此後某月某日的《台山縣農民報》刊登一篇〔剃頭記〕,曾轟動了台山縣,很多人爭著看。此篇大文,亦於幾天後刊載在湛江市出版由中共粵西區黨委掌控的《粵西農民報》上。這篇《剃頭記》大致內容是:

台山縣(現爲市)海晏公社有個新村大隊,住著陳蘇兩姓約一千人,大隊有中共黨支部,分十個生產小隊。根據上級指示,每縣每公社每大隊都要搞「高產試驗田」。新村大隊總黨支部陳書記選擇了第二小隊一塊不足一畝(4分)的試驗田,並通知第二小隊長隊XX要對這塊高產試驗田加工加肥,以便畝產超過千斤。

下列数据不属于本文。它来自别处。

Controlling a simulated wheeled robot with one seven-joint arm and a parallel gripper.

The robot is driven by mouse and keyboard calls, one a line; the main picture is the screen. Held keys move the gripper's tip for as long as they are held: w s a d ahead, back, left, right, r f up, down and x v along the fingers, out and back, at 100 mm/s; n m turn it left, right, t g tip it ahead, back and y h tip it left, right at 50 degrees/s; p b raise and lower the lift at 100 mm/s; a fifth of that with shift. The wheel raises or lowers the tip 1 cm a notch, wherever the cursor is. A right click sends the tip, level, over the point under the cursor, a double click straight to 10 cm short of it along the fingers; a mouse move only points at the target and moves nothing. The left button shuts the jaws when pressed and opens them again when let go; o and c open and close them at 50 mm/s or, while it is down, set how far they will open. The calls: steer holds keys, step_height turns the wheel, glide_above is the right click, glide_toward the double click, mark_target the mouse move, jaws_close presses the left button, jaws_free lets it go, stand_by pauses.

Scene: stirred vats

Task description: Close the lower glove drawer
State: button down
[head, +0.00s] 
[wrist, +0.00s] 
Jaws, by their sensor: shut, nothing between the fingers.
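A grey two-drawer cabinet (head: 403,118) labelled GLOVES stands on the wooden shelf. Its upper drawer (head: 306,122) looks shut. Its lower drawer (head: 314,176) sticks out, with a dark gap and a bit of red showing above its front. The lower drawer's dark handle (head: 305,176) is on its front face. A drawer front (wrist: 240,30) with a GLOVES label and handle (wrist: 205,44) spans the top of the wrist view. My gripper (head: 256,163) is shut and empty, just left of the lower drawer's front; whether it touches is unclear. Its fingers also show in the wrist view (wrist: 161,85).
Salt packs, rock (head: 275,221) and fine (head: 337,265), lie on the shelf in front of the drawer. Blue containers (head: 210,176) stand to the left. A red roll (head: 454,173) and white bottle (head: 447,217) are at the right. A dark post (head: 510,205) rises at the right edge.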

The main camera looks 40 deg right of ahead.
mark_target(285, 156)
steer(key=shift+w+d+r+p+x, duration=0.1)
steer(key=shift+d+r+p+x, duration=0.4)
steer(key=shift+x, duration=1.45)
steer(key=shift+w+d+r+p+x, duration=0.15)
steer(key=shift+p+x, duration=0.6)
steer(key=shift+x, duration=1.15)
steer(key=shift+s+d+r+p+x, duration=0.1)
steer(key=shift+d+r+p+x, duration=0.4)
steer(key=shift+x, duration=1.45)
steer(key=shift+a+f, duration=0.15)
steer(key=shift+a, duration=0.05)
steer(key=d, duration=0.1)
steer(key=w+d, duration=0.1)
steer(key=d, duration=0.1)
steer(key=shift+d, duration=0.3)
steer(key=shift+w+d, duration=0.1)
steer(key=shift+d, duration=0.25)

二小隊長種田非常有經驗,田間管理細緻,爲人很老實,他照著陳書記指示,加工加肥,禾苗生長很好。臨收割時,大家看到黃澄澄的稻穗向下低垂,豐收在望,都很喜歡。隨即先行估產。陳小隊長說:「畝產至多960斤。」陳書記說:「你太保守了,我估計至少1800斤。」「怎麼會有1800斤?我世代耕田,本人也有30年種田經驗,以前豐年畝產多爲500-600斤,我說960斤已是高估了。」陳坦誠地說。陳書記有點發火地責問:「你思想不夠解放,不敢想,成不了大事。但收割在即,畝產多少幾日可見,到時如果畝產超過千斤,達到1500斤或者1800斤,你會怎樣?」「你割我的頭。」陳隊長也一肚悶氣地答。

收割了,這塊黨支部書記的高產試驗田所收穀物要分開另曬,照有經驗的人看,也不會超過一千斤,但至傍晚收儲曬場之谷時,不知爲什麼這塊試驗田之谷似乎多了些,過磅結果,計算出畝產竟是22250斤!(後來真相大白,是陳書記指示XXX將另外三堆谷倒了進去。)

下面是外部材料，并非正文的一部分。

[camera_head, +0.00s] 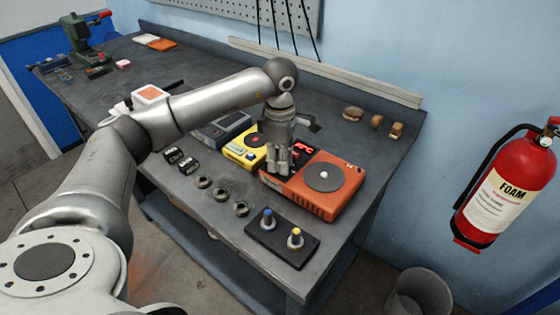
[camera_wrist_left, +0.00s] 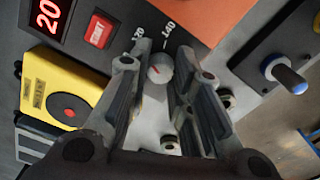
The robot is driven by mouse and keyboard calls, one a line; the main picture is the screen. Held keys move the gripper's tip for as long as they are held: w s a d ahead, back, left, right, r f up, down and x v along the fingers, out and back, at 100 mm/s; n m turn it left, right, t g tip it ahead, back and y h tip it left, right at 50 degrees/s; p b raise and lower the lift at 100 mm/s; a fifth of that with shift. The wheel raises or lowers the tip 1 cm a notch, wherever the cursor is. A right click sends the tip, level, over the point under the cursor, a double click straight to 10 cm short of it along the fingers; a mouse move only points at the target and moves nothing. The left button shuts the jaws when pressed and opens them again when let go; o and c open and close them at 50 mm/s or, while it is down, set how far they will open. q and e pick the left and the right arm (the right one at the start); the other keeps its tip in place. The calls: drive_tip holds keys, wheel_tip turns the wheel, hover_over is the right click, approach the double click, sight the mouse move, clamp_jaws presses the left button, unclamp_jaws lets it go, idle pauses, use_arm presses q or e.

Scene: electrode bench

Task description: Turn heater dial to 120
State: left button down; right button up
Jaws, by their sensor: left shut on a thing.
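The heater (camera_head: 336,206) is an orange box with a round dark plate on top, at the right of the bench. My left gripper (camera_head: 279,172) reaches down to its front left side and hides the dial in the head view. My right gripper is not in view.
A red switch (camera_wrist_left: 99,31) sits beside the display. A yellow device (camera_head: 246,152) stands close left of the heater. Several metal rings (camera_head: 221,194) and a black stand with blue and yellow knobs (camera_head: 283,240) lie in front. A fire extinguisher (camera_head: 508,190) hangs at the right.

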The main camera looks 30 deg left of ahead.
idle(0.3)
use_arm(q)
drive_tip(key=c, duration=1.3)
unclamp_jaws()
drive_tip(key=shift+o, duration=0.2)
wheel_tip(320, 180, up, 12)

這時陳書記來找陳隊長算帳了。先是開了共黨黨員會議,再開生產隊長(內有不少是共產黨員)會議,對第二小隊陳隊長進行批判,說他「思想保守,不與黨支部合作,低估產量,還敢用頭顱打賭畝產不超過千斤,今收割糧是2225斤,你賭的人頭怎樣?」衆隊長們(十位小隊長,加上大隊長,會計、出納、保管等將近二十人)紛紛發言批評二小隊陳隊長,有人說「就割下他的人頭吧!」另一位說:「二隊陳隊長雖然思想保守些,但領導二小隊生產還有些功勞,人也老實,又不犯罪,怎能割下他的頭呢?不如取剃刀來爲他剃光頭以示懲戒吧!」於是有人真的拿出剃刀來,不由分數按著他的頭,從前額到後忱,剃開一條約一寸寬的「路」,把全頭之發分成左右兩大塊,一看非常古怪,並規定他不準把其餘的頭髮剪去,以示侮辱( 聞:文革時廣州粵劇名伶紅線女也遭同樣剃髮)。

此後報刊每天出現的 不再是畝產千斤而是千斤隊、千斤縣、至於畝產則是5千斤、一萬斤、五萬斤、十萬斤,有一個湖北某公社某大隊,竟然達到十三萬斤!有人計算過:將十萬斤稻穀倒在60方丈(一畝)已將近二尺,即一畝田全部是谷,就像泥土平地升高二尺一樣,沒有禾苗,沒有空間,可能嗎?

此後幾個月內,在「超英趕美」、「一天等於二十年」的瘋狂鼓勵下,日日「大躍進」,時時「爭上游」,爲顯示「共產主義是天堂,人民公社是天梯」的優越性,曾有一至二月時間,各隊均實行「吃飯不要錢,按月發工資」。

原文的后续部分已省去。